February 28, 2013|By Sarah St. Lifer

While our living room bookshelves might be getting lighter (every tome under the sun is available via tablet these days!), our kitchen shelves have been getting a bit heavier, thanks to the recent influx of indie cooking magazines. Long live print.

Subscriptions typically cost less than a cookbook, but they're just as informative -- often detailing recipes with in-season ingredients and featuring a timely who's who of in-demand chefs. 
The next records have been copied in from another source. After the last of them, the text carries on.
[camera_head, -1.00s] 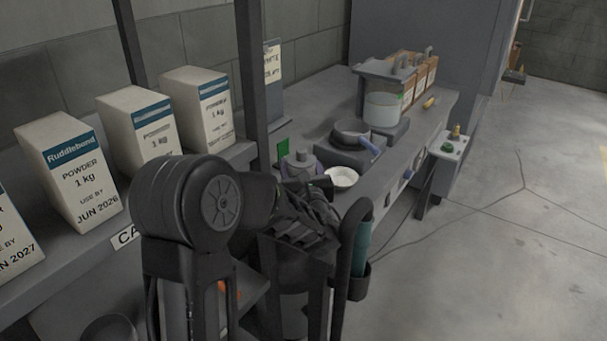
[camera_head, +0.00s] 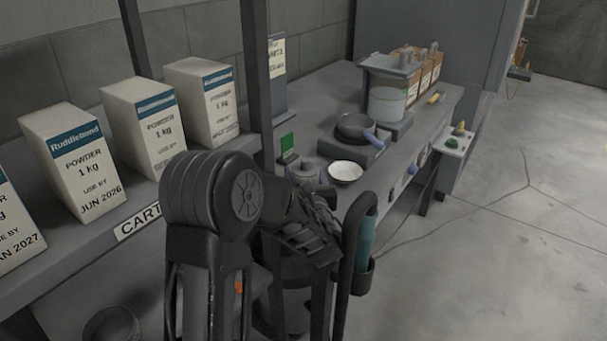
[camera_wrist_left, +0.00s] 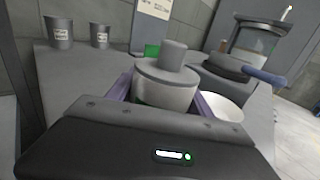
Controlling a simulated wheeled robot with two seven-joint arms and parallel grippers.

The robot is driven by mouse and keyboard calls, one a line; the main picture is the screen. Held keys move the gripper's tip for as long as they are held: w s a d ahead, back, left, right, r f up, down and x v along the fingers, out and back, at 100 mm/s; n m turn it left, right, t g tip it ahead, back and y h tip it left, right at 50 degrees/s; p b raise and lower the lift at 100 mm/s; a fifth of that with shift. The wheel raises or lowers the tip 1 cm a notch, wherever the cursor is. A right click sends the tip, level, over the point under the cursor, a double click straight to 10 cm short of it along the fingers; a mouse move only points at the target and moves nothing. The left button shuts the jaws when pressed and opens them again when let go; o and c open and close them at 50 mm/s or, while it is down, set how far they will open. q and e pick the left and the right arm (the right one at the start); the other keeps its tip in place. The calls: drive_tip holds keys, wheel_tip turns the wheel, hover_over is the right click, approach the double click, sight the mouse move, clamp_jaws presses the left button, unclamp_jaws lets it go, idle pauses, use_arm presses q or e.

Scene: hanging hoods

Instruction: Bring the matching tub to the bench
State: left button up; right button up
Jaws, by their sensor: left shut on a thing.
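My left gripper (camera_head: 307,178) is shut on a small round tub (camera_head: 308,171) with a grey knobbed lid. In the left wrist view the same tub (camera_wrist_left: 165,92) has a pale body and stands upright between the purple fingers of my left gripper (camera_wrist_left: 166,98). The gripper body hides its lower part, so I cannot tell whether it touches the bench. The grey bench (camera_head: 310,118) lies around and beyond it. Two grey labelled tubs, one (camera_wrist_left: 59,32) and another (camera_wrist_left: 100,35), stand at the back left in the wrist view. My right gripper is not in view.
A white bowl (camera_head: 345,172) sits right beside the held tub. Behind it are a dark pan (camera_head: 355,127) with a blue handle and a clear vessel (camera_head: 387,102). Powder cartons (camera_head: 72,160) line the left shelf. A dark post (camera_head: 257,75) rises nearby. Floor at right is mostly open.

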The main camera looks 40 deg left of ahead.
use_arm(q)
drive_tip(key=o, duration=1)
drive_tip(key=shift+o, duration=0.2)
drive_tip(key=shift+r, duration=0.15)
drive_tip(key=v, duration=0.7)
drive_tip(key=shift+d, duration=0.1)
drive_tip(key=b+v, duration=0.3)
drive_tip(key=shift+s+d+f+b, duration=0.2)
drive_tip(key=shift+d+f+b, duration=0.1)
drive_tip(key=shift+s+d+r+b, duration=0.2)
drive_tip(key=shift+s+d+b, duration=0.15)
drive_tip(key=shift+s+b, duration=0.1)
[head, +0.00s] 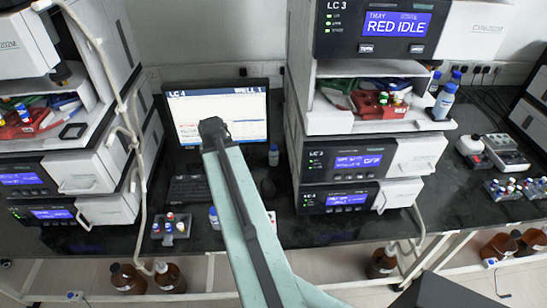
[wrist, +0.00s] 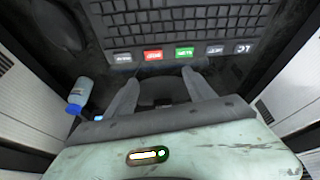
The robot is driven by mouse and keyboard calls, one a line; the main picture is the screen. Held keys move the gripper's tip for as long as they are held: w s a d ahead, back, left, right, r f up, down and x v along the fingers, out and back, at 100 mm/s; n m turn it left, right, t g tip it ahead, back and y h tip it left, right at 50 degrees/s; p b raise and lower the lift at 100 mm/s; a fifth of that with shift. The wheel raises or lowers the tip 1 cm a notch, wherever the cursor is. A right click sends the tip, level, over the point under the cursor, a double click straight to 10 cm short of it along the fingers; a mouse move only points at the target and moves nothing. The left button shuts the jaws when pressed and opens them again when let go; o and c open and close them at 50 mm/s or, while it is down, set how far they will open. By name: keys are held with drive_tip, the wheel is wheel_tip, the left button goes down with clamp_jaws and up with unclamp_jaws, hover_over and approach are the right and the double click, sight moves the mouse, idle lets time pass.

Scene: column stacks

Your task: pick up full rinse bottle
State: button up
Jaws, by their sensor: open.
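I cannot tell from the labels which bottle is the full rinse bottle. In the wrist view, a pale bottle with a blue cap (wrist: 80,92) is left of my gripper (wrist: 159,80), apart from it. My gripper is open and empty, its two fingers pointing at the keyboard. In the head view, my arm hides the gripper. One small blue-capped bottle (head: 213,218) stands on the bench just left of my arm. Another small bottle (head: 273,155) stands by the monitor's right edge.
A keyboard (wrist: 190,30) lies ahead of the fingers; a monitor (head: 220,105) stands behind it. Instrument stacks flank this gap on the left (head: 95,165) and right (head: 415,155). A vial rack (head: 170,228) sits on the dark bench. Brown bottles (head: 170,277) stand below the bench.

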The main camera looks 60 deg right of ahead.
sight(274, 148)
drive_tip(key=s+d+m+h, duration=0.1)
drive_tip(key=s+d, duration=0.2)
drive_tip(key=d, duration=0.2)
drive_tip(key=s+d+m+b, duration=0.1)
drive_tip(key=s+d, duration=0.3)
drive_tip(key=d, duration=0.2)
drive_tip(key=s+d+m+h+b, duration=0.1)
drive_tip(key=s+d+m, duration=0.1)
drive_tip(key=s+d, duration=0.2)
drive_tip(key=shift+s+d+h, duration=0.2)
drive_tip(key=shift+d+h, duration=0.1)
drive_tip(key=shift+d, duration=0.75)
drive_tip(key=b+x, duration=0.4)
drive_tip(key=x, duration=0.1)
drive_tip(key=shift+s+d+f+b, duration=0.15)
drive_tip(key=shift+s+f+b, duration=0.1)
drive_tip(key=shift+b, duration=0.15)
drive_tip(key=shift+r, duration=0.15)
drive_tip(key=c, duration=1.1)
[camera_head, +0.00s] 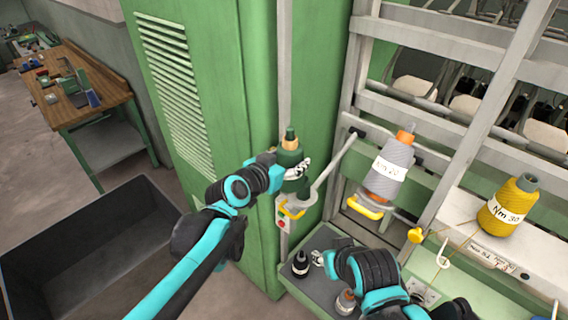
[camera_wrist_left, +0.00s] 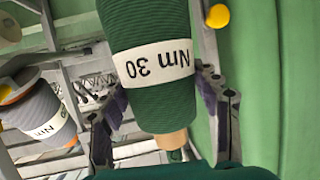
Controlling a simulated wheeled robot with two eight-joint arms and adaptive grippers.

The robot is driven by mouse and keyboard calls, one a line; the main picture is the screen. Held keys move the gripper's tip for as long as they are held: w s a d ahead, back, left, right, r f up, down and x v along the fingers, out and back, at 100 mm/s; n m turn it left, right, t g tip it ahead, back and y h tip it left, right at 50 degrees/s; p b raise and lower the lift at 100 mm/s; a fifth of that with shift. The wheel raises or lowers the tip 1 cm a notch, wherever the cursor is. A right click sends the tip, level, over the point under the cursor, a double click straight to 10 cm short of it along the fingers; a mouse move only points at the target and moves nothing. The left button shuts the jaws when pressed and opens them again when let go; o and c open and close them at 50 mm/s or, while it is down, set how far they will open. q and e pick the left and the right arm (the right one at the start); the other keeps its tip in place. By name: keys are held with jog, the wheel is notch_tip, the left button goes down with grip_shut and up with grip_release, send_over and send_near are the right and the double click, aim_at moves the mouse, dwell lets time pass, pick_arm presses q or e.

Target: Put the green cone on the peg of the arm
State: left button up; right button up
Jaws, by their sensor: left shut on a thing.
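The green cone (camera_head: 289,158) stands roughly upright against the green cabinet in the head view, just above the arm with the yellow handle (camera_head: 293,209). In the left wrist view the green cone (camera_wrist_left: 150,95) shows upside down, with a white "Nm 30" band and a tan tube end with a small dark green tip. My left gripper (camera_wrist_left: 160,105) is shut on it, one finger on each side. My left gripper (camera_head: 300,170) also shows in the head view. The peg's seat is hidden, so I cannot tell whether the cone is around it. My right gripper (camera_head: 318,257) is low, over the tray; its jaws are unclear.
A grey cone (camera_head: 388,171) on another arm and a yellow cone (camera_head: 509,208) stand to the right. A dark bobbin (camera_head: 300,264) and a brown-topped one (camera_head: 346,301) are on the grey tray (camera_head: 325,238). A dark bin (camera_head: 85,240) and a workbench (camera_head: 88,105) are left.

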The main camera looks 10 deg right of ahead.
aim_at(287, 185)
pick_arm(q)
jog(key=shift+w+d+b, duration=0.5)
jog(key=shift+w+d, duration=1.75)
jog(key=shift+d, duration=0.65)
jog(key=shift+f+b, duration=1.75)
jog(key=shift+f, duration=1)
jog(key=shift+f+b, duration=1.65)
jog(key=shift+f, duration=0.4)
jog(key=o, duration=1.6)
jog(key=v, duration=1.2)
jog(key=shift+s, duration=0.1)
Here are five indie cooking mag picks, but fair warning: You and your iPad might be spending less time together once the issues start surfacing in your mailbox.

Cereal

Aimed at the reader's inner child, each issue of Cereal is chock-full of fun illustrations and a new lesson on every page. Like a cereal box, the magazine's purpose is to entertain and educate, but the adult-friendly version features current food topics and travel explorations. Hailing from the U.K., the premiere issue is void of advertisements and includes notes from Copenhagen, Ravello, Italy, and Westonbirt National Arboretum in England.  ($16.77)

Diner Journal

Whether you recognize Diner Journal from a recent Steven Alan jaunt or your latest trip to Brooklyn's Marlow & Sons, the quarterly magazine comes courtesy of Andrew Tarlow -- restaurateur of the aforementioned Marlow & Sons. Around since 2006, we can't get enough of the watercolors, photographs and illustrations -- and the essays, recipes and Q&As, too. ($12)

Gather Journal

If we could tear and frame each and every page from Gather Journal's bi-annual publication, we totally would. The food styling and graphic design is some of the best we've seen, and the layout of the magazine is divided like a traditional meal -- amuse bouches, starters, mains and desserts. ($19.99)

Kinfolk

A far cry from Martha Stewart's mag, Kinfolk's entertaining bible is a must for food enthusiasts, artists and anyone who generally enjoys the company of others. Self-titled as a "guide for small gatherings," the visually stunning quarterly includes personal essays and recipes that will make any Brooklyn co-op look like amateur hour. ($18 to $24)

Lucky Peach

What happens when Momofuku's David Chang teams with the folks from McSweeney's? You get a glorious quarterly journal of food with stories and Q&As centered around some of the world's best and brightest in the industry. Lucky Peach's latest theme is the apocalypse, and the end of the world never seemed so promising. ($28)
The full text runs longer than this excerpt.